What needs to be done =
Please output exactly the run of lines that starts at the line with "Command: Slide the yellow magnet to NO" and ends at the last line of the records below.

####################

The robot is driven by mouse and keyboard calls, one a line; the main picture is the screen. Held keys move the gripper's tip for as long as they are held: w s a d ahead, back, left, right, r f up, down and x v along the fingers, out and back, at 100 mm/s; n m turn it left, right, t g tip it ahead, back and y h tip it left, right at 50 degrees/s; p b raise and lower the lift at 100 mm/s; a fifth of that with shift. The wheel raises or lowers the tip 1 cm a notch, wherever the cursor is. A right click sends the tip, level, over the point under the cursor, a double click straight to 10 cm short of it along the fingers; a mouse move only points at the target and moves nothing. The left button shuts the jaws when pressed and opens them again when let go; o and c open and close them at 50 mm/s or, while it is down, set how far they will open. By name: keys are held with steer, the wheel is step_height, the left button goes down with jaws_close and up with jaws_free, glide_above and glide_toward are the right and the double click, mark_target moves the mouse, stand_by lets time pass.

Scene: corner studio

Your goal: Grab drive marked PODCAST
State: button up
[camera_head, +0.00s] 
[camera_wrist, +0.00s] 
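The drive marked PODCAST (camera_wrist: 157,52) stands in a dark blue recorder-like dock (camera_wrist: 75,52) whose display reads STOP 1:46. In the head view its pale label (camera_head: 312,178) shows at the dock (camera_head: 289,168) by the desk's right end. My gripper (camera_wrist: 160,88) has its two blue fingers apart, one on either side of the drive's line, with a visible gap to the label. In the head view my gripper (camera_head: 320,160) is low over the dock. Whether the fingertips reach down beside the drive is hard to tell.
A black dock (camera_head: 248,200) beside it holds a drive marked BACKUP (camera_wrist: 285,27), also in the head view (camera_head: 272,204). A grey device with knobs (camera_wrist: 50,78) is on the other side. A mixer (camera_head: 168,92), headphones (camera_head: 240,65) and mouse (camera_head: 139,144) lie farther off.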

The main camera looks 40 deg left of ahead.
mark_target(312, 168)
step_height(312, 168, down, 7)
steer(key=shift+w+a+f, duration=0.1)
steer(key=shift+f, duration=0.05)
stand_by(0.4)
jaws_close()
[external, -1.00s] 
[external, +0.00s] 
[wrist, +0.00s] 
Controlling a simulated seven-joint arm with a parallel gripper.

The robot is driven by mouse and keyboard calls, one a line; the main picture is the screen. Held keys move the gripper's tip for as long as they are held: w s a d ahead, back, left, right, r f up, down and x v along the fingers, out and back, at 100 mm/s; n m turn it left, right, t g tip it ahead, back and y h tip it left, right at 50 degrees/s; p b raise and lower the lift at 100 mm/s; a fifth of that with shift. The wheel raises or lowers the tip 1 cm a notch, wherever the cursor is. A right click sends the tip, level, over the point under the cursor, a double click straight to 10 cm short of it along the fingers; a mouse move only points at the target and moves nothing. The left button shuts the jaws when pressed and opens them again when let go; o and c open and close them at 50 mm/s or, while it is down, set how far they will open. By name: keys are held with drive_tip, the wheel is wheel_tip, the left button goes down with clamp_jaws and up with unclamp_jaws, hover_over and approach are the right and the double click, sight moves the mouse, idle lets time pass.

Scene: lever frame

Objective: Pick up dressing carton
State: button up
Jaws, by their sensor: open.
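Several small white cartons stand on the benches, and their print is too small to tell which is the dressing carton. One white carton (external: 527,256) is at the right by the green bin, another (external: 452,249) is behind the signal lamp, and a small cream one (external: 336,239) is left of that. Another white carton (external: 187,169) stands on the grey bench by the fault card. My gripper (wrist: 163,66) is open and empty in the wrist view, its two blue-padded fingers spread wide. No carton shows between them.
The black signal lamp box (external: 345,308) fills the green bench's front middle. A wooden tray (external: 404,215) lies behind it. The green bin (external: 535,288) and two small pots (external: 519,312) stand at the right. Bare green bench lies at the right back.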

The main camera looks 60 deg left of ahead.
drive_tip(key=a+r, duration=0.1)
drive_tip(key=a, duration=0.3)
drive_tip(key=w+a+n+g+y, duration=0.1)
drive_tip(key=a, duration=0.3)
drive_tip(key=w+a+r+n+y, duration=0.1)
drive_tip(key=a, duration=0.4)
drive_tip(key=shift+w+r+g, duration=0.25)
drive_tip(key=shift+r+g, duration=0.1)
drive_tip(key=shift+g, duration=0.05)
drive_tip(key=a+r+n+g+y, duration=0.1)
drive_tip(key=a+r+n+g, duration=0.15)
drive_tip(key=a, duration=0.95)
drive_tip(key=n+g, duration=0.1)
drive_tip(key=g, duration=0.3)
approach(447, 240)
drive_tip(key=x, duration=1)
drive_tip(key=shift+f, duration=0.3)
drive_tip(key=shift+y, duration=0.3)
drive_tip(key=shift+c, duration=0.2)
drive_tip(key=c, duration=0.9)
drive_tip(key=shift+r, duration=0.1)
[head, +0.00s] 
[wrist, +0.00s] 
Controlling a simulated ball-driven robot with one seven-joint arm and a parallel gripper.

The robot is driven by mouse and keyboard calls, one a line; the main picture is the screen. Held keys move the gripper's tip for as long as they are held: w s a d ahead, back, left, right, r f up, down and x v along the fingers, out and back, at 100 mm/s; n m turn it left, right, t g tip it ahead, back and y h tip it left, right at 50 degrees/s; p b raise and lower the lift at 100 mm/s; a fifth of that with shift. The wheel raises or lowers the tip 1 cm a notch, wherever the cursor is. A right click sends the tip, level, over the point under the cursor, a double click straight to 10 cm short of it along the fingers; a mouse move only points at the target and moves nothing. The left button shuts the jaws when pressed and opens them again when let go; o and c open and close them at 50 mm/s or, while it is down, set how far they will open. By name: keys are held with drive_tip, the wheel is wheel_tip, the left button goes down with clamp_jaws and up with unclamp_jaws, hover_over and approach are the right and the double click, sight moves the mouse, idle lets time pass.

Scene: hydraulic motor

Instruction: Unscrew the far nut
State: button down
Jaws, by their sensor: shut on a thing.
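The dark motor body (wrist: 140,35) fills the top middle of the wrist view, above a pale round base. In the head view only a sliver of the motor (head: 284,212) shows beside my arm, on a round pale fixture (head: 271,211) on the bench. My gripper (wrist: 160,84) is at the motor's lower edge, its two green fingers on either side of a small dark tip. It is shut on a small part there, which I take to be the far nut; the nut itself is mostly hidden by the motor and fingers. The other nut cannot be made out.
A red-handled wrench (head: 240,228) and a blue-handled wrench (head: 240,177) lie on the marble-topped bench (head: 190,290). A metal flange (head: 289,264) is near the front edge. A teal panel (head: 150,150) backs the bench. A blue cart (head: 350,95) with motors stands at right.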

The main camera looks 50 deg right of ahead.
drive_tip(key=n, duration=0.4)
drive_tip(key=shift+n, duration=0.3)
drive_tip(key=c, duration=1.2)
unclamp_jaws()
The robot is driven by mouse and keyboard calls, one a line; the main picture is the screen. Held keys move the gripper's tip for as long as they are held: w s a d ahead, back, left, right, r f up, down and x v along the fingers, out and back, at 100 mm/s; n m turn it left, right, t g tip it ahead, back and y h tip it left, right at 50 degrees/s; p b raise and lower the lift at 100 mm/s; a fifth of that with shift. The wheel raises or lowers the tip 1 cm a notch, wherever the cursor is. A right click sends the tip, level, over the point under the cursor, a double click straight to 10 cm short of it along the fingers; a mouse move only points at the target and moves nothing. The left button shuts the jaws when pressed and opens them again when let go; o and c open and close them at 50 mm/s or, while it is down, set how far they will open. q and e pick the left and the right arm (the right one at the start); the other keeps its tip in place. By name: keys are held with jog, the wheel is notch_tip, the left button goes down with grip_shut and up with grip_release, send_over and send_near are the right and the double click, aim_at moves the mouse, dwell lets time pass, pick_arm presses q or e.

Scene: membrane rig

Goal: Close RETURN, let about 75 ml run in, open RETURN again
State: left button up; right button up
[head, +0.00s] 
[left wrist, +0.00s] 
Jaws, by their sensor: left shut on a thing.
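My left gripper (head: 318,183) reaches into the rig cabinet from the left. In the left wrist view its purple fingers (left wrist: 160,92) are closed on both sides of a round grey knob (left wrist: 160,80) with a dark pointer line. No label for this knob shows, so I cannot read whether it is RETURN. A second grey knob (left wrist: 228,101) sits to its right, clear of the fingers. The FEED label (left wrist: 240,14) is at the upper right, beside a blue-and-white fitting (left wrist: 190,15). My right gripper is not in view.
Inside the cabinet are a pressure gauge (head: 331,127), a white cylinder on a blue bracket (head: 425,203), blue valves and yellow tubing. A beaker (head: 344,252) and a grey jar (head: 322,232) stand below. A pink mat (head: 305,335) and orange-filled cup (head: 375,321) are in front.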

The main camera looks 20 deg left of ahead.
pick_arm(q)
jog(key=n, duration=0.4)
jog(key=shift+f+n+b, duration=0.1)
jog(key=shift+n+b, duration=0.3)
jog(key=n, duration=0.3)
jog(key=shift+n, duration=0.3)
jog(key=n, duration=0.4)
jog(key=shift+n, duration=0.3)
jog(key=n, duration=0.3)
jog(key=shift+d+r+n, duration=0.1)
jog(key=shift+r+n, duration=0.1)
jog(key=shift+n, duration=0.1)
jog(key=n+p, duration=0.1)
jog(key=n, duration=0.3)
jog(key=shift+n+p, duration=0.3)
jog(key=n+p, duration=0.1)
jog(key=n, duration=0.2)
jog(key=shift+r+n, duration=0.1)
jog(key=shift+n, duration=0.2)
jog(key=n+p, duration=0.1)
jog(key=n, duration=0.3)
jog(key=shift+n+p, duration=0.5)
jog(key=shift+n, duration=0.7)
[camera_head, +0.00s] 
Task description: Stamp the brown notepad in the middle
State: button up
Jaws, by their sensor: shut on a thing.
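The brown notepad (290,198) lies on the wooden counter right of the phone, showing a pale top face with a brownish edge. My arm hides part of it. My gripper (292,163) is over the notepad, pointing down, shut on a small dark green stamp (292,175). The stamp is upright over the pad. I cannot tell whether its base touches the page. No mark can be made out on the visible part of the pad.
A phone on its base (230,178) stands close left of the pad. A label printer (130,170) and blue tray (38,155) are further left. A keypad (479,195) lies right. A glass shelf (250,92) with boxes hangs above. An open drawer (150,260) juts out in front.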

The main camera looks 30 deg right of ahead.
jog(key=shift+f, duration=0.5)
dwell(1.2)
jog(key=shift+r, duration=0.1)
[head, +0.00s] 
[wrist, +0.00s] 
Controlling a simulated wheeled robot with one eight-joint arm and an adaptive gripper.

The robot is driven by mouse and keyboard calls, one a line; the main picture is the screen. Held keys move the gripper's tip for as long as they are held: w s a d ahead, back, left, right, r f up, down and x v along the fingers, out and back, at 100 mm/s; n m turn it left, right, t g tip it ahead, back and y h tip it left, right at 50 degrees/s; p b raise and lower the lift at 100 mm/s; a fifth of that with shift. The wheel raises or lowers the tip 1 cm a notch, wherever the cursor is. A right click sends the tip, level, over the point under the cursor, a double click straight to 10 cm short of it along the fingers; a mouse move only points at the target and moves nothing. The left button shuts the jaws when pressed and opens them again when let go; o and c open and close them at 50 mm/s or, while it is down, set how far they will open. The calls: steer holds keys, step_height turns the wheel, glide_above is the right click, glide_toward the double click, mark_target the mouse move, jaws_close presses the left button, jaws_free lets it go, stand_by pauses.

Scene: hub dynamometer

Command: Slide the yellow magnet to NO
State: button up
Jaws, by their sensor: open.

####################

Complete response =
Command: Slide the yellow magnet to NO
State: button up
Jaws, by their sensor: open.

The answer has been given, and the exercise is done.